# What you are asked to do
Write out the data below in full, unchanged, minus the images.

# Collected data
[BEGIN]
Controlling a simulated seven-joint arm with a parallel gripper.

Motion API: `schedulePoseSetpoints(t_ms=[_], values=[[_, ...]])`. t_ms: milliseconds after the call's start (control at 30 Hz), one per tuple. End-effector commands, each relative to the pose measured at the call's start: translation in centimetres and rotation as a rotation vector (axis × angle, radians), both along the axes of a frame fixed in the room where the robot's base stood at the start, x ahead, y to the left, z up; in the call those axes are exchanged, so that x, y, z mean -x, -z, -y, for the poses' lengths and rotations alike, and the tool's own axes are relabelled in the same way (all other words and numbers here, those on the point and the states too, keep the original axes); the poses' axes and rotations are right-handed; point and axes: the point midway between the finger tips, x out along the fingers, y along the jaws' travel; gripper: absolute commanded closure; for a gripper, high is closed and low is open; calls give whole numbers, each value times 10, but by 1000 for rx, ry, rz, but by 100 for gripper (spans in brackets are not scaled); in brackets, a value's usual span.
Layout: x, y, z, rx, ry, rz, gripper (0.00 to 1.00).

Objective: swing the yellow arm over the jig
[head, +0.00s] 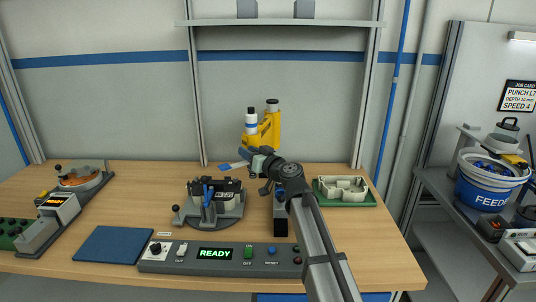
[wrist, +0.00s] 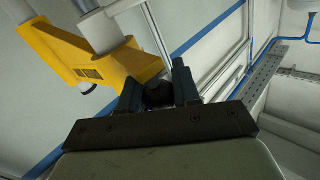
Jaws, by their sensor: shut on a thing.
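The yellow arm (head: 266,130) stands upright at the back of the bench, with a white and blue cylinder (head: 251,122) at its left end. In the wrist view the yellow arm (wrist: 75,60) fills the upper left. My gripper (head: 246,153) is in front of it. In the wrist view my gripper's two dark fingers (wrist: 158,86) are shut on a dark round knob (wrist: 160,96) close to the yellow arm's end. A round grey fixture (head: 212,211) with a blue clamp sits at the front middle. A pale block on a green base (head: 345,201) sits to the right; I cannot tell which is the jig.
A control panel (head: 222,267) showing READY runs along the front edge. A blue mat (head: 112,244) lies at left, near a round orange-topped device (head: 82,178). A blue bucket (head: 487,188) stands on the right-hand shelf. The bench behind the mat is clear.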

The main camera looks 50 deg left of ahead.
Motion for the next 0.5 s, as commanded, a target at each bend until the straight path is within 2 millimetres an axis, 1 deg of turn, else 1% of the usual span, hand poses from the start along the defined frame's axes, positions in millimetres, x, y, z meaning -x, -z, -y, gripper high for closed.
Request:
[END]
# Solution to the problem
Controlling a simulated seven-joint arm with a parallel gripper.

Motion API: `schedulePoseSetpoints(t_ms=[_], values=[[_, ...]])`. t_ms: milliseconds after the call's start (control at 30 Hz), one per tuple. End-effector commands, each relative to the pose measured at the call's start: translation in centimetres and rotation as a rotation vector (axis × angle, radians), both along the axes of a frame fixed in the room where the robot's base stood at the start, x ahead, y to the left, z up; in the call those axes are exchanged, so that x, y, z mean -x, -z, -y, for the poses' lengths and rotations alike, and the tool's own axes are relabelled in the same way (all other words and numbers here, those on the point and the states too, keep the original axes); the poses' axes and rotations are right-handed; point and axes: the point midway between the finger tips, x out along the fingers, y along the jaws' travel; gripper: absolute commanded closure; for a gripper, high is closed and low is open; calls give whole numbers, each value times 10, but by 1000 for rx, ry, rz, but by 100 for gripper (spans in brackets are not scaled); in brackets, a value's usual span.
Layout: x, y, z, rx, ry, rz, gripper (0.00 to 1.00).

Objective: swing the yellow arm over the jig
[head, +0.00s] 
[wrist, +0.00s] 
Jaws, by their sensor: shut on a thing.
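The yellow arm (head: 266,130) stands upright at the back of the bench, with a white and blue cylinder (head: 251,122) at its left end. In the wrist view the yellow arm (wrist: 75,60) fills the upper left. My gripper (head: 246,153) is in front of it. In the wrist view my gripper's two dark fingers (wrist: 158,86) are shut on a dark round knob (wrist: 160,96) close to the yellow arm's end. A round grey fixture (head: 212,211) with a blue clamp sits at the front middle. A pale block on a green base (head: 345,201) sits to the right; I cannot tell which is the jig.
A control panel (head: 222,267) showing READY runs along the front edge. A blue mat (head: 112,244) lies at left, near a round orange-topped device (head: 82,178). A blue bucket (head: 487,188) stands on the right-hand shelf. The bench behind the mat is clear.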

The main camera looks 50 deg left of ahead.
Motion for the next 0.5 s, as commanded, a target at each bend until the straight path is within 2 millimetres an axis, 1 deg of turn, else 1% of the usual span, hand poses from the start along the defined frame's axes, positions in millimetres, x, y, z meaning -x, -z, -y, gripper high for closed.
Request:

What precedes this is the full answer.